Like the four seasons, the menstrual cycle follow the phases of letting go, in-between, and rebirth that define all transitions: When a woman bleeds, she’s in the letting go phase in that she sheds what she no longer needs; she the moves into an in-between zone where she’s no longer bleeding but not quite in the new life; then, during ovulation, she with conceives a child and, thus, blossoms with a literal new birth or, is she’s engaged in a creative project, she comes into more direct contact with her creative powers. In our fast-paced culture, few women take the time to recognize that her cycle offers a weekly and monthly opportunity to connect with energy that supports her own growth. With simple information she can reconnect with her body’s innate wisdom and rhythms that occur every month from adolescence to menopause.

9. Divorce

Millions of people divorce each year. But unlike the wedding that commenced the marriage, our culture doesn’t offer those in the midst of the pain of divorce any concrete rituals like might help them make sense of the rubble and assist them in rebuilding their internal structures. Instead, consistent with every other transition, our cultures encourages people to focus on the externals of separating shared personal belongings, navigating the rocky terrain of money issues, and signing legal documents. Because we are death-phobic to the point of resisting even mentioning the word, we neglect to validate for people in the midst of divorce that they are dying, and that the losses must be grieved like a death if the transition is going to find completion. Even if the divorce is ultimately positive and for the good of everyone involved, it is still a death: the death of a marriage, the death of dreams, the death of a future together, the dissolution of an intact family if children are involved.

When we encourage women and men to “pick up the pieces and move on” too quickly we bypass the essential grief work that must occur if each person is going to become whole again and begin a new relationship from that place of wholeness instead of brokenness. This column will clearly explain the three universal phases that all transitions follow in the hopes that by doing so I can encourage those in the midst of divorce to recognize how important it is to honor exactly where they’re at in this process so they can ultimately find true acceptance and completion. I will also suggest specific exercises to assist the person with the grieving process, such as writing down each memory in the present tense as it arises about the marriage, whether positive or negative.

10. Empty Nest

For eighteen years or longer, one of a person’s primary identities is as a parent. For better or worse, with heartache and great joy, parents struggle through the initial adjustment of having a newborn, to toddlerhood, early school years, and adolescence. Finally, the baby that once lay contentedly in a parents’ arms is full-grown and launched into the world and parents are often left wondering: what now? Where do I direct my energy and attention when my child’s need for me is no longer paramount? Parents pass through the three phases of transition, grieving for the years that are gone, sitting in the uncomfortable void of the liminal zone as they begin to redefine their identity, marriage, and lifestyle, and finally, embracing the wondrous possibilities of the new phase.

11. Menopause

A woman bleeds monthly for thirty to forty years and then, gradually, the bleeding stops. Once again, our culture focuses on the physical aspects of menopause, helping a woman through hot flashes and the other effects of hormonal changes, but generally neglects the immense emotional and psychological effects of this time. The major life transitions – onset of menstruation, getting married, having a baby, and menopause – not only alter lifestyle but, more importantly, initiate us into an entirely new identity. When a woman marries, for example, she grows into the identity of wife for the first time. When she has a baby, she becomes a mother. And when she completes menopause, she becomes a wise woman.
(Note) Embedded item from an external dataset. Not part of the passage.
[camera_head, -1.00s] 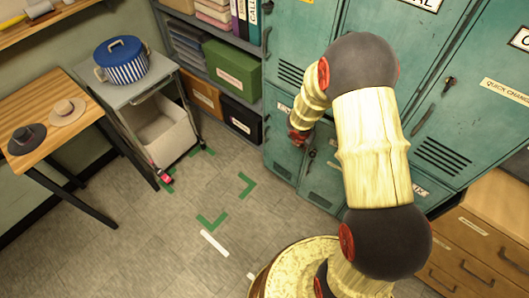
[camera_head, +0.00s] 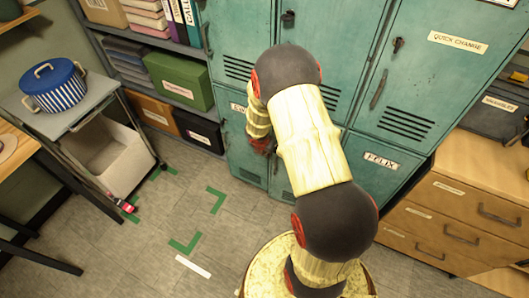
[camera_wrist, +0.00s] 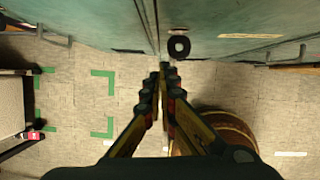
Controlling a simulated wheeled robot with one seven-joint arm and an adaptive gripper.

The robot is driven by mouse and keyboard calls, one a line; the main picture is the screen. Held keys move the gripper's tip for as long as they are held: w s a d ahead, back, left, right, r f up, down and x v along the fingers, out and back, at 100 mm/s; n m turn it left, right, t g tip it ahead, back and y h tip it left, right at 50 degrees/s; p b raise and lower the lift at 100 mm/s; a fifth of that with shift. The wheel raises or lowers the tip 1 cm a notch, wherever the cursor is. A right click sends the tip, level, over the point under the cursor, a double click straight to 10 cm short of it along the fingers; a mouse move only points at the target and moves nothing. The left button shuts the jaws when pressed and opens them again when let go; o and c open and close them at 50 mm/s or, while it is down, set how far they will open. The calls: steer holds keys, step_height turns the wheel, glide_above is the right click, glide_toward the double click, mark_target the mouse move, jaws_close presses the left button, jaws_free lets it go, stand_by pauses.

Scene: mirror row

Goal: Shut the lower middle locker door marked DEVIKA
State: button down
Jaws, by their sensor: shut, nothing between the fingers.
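The lower middle locker door (camera_head: 281,188) is mostly hidden behind my arm in the head view. Its DEVIKA label is not readable, and I cannot tell how far the door stands open. My gripper (camera_head: 262,147) is low in front of the teal lower lockers. In the wrist view, my gripper (camera_wrist: 165,70) is shut and empty. Its tips are just below a dark round lock or knob (camera_wrist: 179,46) on a teal panel, close to a vertical door edge. I cannot tell whether they touch. A pale label (camera_wrist: 250,36) on that panel is too small to read.
The lower right door marked FELIX (camera_head: 380,159) looks shut. A wooden drawer cabinet (camera_head: 440,215) stands to the right. A grey trolley (camera_head: 75,105) with a blue striped pot (camera_head: 54,86) stands left. Floor with green corner marks (camera_head: 216,200) is clear before the lockers.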

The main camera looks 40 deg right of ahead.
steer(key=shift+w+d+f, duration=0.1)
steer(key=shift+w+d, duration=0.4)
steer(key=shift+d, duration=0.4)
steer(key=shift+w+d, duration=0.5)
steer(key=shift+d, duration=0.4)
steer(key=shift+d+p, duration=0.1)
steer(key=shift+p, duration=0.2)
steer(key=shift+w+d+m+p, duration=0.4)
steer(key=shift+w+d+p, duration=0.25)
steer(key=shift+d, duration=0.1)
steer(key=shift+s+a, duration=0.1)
Sometimes menopause occurs simultaneously or in proximity to becoming a grandmother, which is also a strong and new identity to adjust to. But in order to embrace the new identity, she must be willing to grieve that her childbearing years are over, grieve the end of youth, reflect on her life lived so far. Like pregnancy, the body usually gives her time to prepare for the final change as it bleeds, then doesn’t bleed for two or three months, then bleeds again. It’s a time for women where they could feel intimately connected to the forces of nature, the ebb and flow of the oceans’ tides, and the mysterious rhythm of the world. Contrary to the messages of our culture that diminish the power of old age, she needs to be reminded that she’s entering a time of great wisdom, and the more consciously she approaches the transition, the more readily she’ll be able to embrace and retain this access to her inner power.

12. Seasons

The four seasons provide the most accurate metaphor through which we can understand the psychological processes that define transitions in that they visually concretize the amorphous and invisible inner realm that becomes constellated when we’re in the midst of change: autumn represents the letting go phase, winter is the liminal, no-man’s land, spring commences the rebirth which finds full bloom in the splendor of summer. Yet as those who are deeply connected to the cycles of nature well know, the seasons not only offer abundant poetic material, they are also, in and of themselves, transitional times when, if approached consciously, we can embrace and widen our path of growth. As autumn trees shed their leaves, for example, we can also reflect upon the parts of ourselves that no longer serve us and need to be shed; as daylight hours gradually decrease, so we are lulled into nostalgia and asked to ponder and perhaps grieve another layer of old losses. Likewise, the long expanse of cold or snow of winter invites us to slow down and hearken another era when life moved at the speed of nature as opposed to the speed of technology or sound or light. As the first brave bulbs pop their heads above ground, spring sends shoots of hope into our bodies. And summer pushes that hope into full green and colorful climax, a time when we are buoyed along on nature’s expression to reach another layer of our own potential. The four seasons can pass by virtually unnoticed as we bustle through our busy lives; or, touched by a small dose of consciousness, each of the seasons can be yet another opportunity to come into alignment with life’s cycles as we examine and express ourselves in ways that encourage the next level of growth.